Airport Hosts Showcase for Minority Business Owners

By gmastrangelo

Published July 17, 2023

Read Time: 2 mins


When Aaron Reed started his construction supply business in 2014, he spent years working to make just $50,000 in sales.

Last year, his company produced $23 million in revenue.

Reed’s company, Reed Construction, is a Disadvantaged Business Enterprise, or DBE, a governmental designation intended to help fight discrimination against women and racial minorities in various industries. Inclusion in state and federal DBE programs provides opportunities for minorities who own at least 51 percent of a small business.

His success story has inspired small business owners across the Pittsburgh region, many of whom recently gathered at the Allegheny County Airport Authority’s most recent DBE Diversity Outreach Event.
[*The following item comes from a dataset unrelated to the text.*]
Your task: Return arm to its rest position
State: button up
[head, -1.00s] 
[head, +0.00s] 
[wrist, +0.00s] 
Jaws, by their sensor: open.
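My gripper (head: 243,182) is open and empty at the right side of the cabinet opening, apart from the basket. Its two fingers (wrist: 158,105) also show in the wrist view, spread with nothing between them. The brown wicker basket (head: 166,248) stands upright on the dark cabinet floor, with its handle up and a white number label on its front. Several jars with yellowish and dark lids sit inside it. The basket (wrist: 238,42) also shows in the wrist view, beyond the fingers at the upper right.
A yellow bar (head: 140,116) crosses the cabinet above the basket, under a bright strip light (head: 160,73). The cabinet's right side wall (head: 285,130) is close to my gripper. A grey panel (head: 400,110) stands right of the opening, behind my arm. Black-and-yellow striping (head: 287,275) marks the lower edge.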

Hosted by ACAA’s Equity Department, the event gave a diverse group of local entrepreneurs a chance to learn from and connect with other Pittsburgh-area businesses.

Reed credited networking events like this one as a primary factor in his success.

“The more you show up, the less you give people a chance of forgetting who you are,” he said.

Other speakers, including Pittsburgh Regional Transit DBE Program Manager Sue Broadus and Juan Garrett, executive director of The Riverside Center for Innovation, shared tips on how to help grow a business.

“The ACAA is committed to breaking down century-long barriers that have previously prevented minority groups from succeeding in the workplace,” said Virginia Culbreath, ACAA’s DBE Program Administrator.

“We’re trying to reach out to every aspect of diversity,” she said. “It’s really nice when you can walk in a room, and you can see the diversity—like today.”

Local events that provide people with equal access to opportunity allow small business owners to explore all the work options in the Pittsburgh region. Because of events like these, entrepreneurs can expand their businesses and branch out into different fields.

“The airport has plenty of jobs that go beyond aviation, and for many types of businesses,” added Jennifer Clossin-Kerr, Manager of DBE Compliance.

“Small businesses need to know that there are opportunities,” Clossin-Kerr said. “We have projects out here that might be a $60,000 project, especially here in AGC. They can easily work that. It doesn’t always have to be the big guys.”

One of those small business owners, Karen Denton of KSC Commercial Cleaning Services, has been in the cleaning business for 13 years. She’s been able to grow her business because of events that promote diverse voices.

“It’s opening up doors for us minorities,” Denton said. “We get to get in rooms and sit at tables that we originally wouldn’t be able to sit at.”